Glücklicherweise haben wir schon im Aufstieg einige Abseilstellen ausfindig machen können. Bei diesem schottrigen Untergrund ist mir nicht ganz wohl dabei, hier wieder abzusteigen. Doch nach einer handvoll Abseilläufen sind wir auch schon wieder am Fuße des einschüchternden Einserkofels. 

Wir spazieren an meterlangen verrosteten Stacheldrahtzäunen und verfallenen Schützengräben vorbei. Wenig oberhalb sehen wir die Büllelejochhütte. Auf der Terrasse der Zsigmondy-Hütte verbringen wir den Nachmittag.

Am nächsten Tag soll spätestens gegen Mittag eine Schlechtwetterfront in die Region kommen. Daher werden wir für den Zwölferkofel wieder kommen. Nach dem Frühstück ziehen die ersten Wolken auf und es wechseln sich immer wieder Sonnenschein und dichter Nebel ab.

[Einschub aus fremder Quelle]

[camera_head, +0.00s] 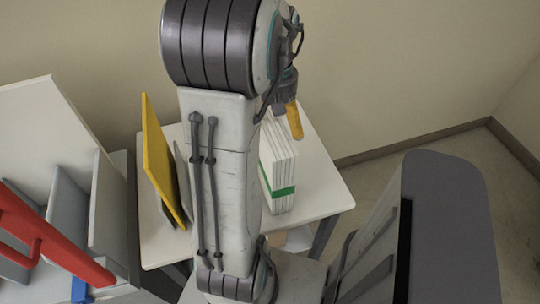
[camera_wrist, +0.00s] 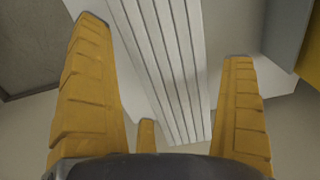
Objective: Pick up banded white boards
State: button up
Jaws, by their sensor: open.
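The banded white boards (camera_head: 278,168) stand upright as a stack on a small white table, with a green band (camera_head: 283,191) around their lower part. My arm hides their left side in the head view. My gripper (camera_head: 293,118) is at the upper end of the stack, with one yellow finger showing there. In the wrist view the white boards (camera_wrist: 168,60) run between the yellow fingers of my gripper (camera_wrist: 160,85). The fingers are spread apart, with gaps seen on both sides of the boards. The band does not show in the wrist view.
The white table (camera_head: 325,190) has free room right of the boards. A yellow panel (camera_head: 160,160) leans left of my arm, beside a grey panel. A rack with grey dividers (camera_head: 65,200) and a red part (camera_head: 50,240) stands farther left. A wall is behind.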

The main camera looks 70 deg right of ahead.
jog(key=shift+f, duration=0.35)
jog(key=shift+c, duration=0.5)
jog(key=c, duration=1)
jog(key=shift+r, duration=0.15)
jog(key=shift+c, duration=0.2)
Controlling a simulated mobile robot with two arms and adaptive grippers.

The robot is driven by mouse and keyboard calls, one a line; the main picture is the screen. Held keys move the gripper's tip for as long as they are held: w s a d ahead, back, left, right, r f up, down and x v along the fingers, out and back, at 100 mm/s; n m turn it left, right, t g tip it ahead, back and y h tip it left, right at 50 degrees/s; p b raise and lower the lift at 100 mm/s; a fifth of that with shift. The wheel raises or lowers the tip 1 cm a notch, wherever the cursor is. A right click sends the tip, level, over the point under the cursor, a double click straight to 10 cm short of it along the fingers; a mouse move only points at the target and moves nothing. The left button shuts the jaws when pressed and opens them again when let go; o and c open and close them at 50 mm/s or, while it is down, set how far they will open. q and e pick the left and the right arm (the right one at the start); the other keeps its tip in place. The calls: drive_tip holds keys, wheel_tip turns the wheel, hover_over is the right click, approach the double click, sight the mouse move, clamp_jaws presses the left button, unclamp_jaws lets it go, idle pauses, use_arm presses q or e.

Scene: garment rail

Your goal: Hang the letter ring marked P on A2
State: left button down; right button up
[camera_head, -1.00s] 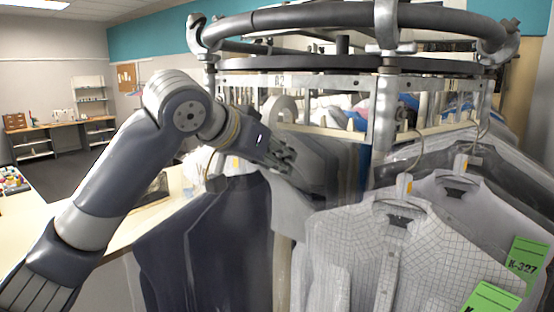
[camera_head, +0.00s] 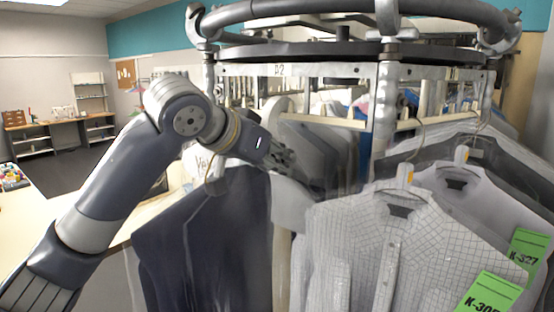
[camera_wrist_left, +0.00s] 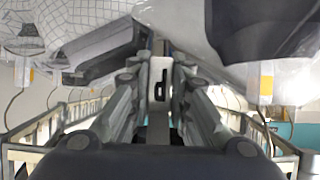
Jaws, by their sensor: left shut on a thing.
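The label A2 (camera_head: 280,70) is on the grey metal rail (camera_head: 330,72) of the round garment rack. My left gripper (camera_head: 284,158) is below and in front of that label, among the hanging clothes. In the left wrist view my left gripper (camera_wrist_left: 157,100) is shut on a white letter ring (camera_wrist_left: 159,88). A dark mark that looks like a turned P shows on it. Its full outline is hidden by the fingers. In the head view the ring cannot be made out. My right gripper is in neither view.
A dark garment (camera_head: 215,240) hangs left of and below my left gripper. A checked shirt (camera_head: 375,250) with a green tag (camera_head: 490,294) hangs to the right. Grey garments (camera_head: 322,150) hang close behind the gripper. A pale counter (camera_head: 110,230) lies at the left.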

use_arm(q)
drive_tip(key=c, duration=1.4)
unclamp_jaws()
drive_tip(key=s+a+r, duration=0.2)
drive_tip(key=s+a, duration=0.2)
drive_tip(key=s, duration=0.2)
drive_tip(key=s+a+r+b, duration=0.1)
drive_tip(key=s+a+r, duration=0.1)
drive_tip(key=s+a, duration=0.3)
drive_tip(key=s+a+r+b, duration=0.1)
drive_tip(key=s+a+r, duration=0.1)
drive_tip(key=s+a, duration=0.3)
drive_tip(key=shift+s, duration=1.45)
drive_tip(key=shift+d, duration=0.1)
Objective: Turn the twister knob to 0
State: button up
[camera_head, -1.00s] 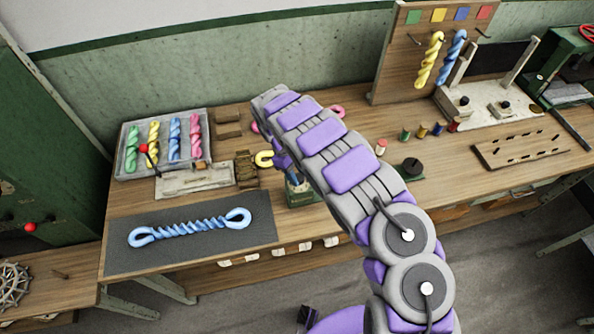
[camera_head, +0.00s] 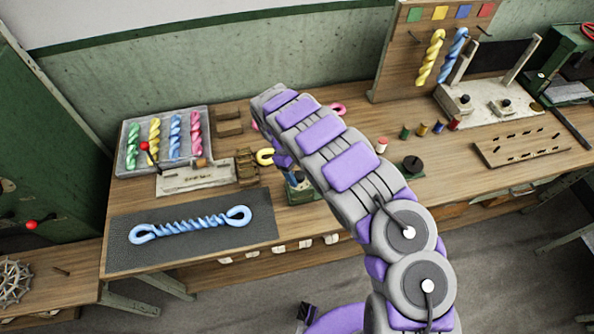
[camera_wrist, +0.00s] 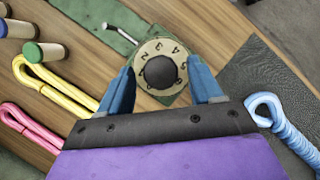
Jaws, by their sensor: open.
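The twister knob is a dark round knob (camera_wrist: 160,72) on a cream dial (camera_wrist: 171,50) with numbers round it, in the wrist view. A 5, 4 and 3 show on its upper right. The dial sits on a green base (camera_wrist: 112,20) with a metal crank rod. My gripper (camera_wrist: 164,84) is open, with one blue finger to each side of the dial and the knob between them. I cannot tell whether the fingers touch it. In the head view my arm hides the knob, and only part of the green twister (camera_head: 300,190) shows below it.
A blue twisted skein (camera_head: 190,226) lies on a dark mat (camera_head: 130,254) to the left. Yellow (camera_wrist: 52,84) and pink (camera_wrist: 30,128) skeins lie near the twister. A tray (camera_head: 122,172) of coloured skeins stands at the back left. Spools (camera_head: 422,130) and a black-knobbed item (camera_head: 412,164) stand at the right.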

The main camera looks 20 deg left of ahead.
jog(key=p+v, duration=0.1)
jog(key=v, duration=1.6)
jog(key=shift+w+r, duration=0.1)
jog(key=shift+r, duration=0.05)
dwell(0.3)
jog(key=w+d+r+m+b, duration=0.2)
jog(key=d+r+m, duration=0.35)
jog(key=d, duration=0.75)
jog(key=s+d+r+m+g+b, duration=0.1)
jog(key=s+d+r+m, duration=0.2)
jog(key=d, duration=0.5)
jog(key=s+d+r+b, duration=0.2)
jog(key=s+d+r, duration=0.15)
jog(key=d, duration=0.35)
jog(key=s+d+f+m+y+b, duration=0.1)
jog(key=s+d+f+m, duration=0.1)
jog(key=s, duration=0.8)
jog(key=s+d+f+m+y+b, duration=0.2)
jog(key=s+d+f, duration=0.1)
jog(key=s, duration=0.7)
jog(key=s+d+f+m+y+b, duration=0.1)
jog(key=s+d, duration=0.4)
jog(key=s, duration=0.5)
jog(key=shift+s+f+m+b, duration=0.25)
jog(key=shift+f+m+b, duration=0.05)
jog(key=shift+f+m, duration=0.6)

Unsere Route führt nun über das Sandebühljoch, über einen leichten Steig, dem sogenannten Kriegssteig. Vorbei an der Büllelejochhütte, weiter zum Paternkofel. Wir haben Glück, denn wir sind fast alleine am Gipfel und ausgerechnet jetzt lockert es auf und wir haben freie Aussicht auf die Drei Zinnen.

Von hier oben kann man auch gut die „Autobahn“ beobachten, die an sommerlichen Wochenenden Scharen von Touristen zur Dreizinnenhütte führt. Aufgrund des angekündigten Wetterumschwungs hält sich der Ansturm zum beliebten Sonntagsspaziergang in Grenzen.

An der Dreizinnenhütte machen wir noch eine ausgiebige Pause mit Blick auf das Drei Zinnen Massiv. Der gleichnamige Park zählt seit 2009 zum UNESO-Weltnaturerbe. Auch der Paternkofel sieht von hier sehr exponiert aus.

Wir passieren den Sextner Stein sowie den Toblinger Knoten. Steigen das lange Tal auf direktem Weg zur Dreischusterhütte ab, wo wir vorgestern gestartet sind.

Unsere Schritte werden mit aufkommendem Wind und immer dunkler werdenden Wolken größer. Ein paar Regentropfen erwischen uns und wir warten lange, bis wir die Regenjacken auspacken. Der Regenschauer hält keine 15 Minuten. Bis wir die Hütte erreichen, sitzen wir mit einer riesigen Portion Kaiserschmarrn bzw. einem Berg Nudeln bei strahlendem Sonnenschein auf der Terrasse.

Vielen Dank, Moritz, für diese grandiose „Männertour“!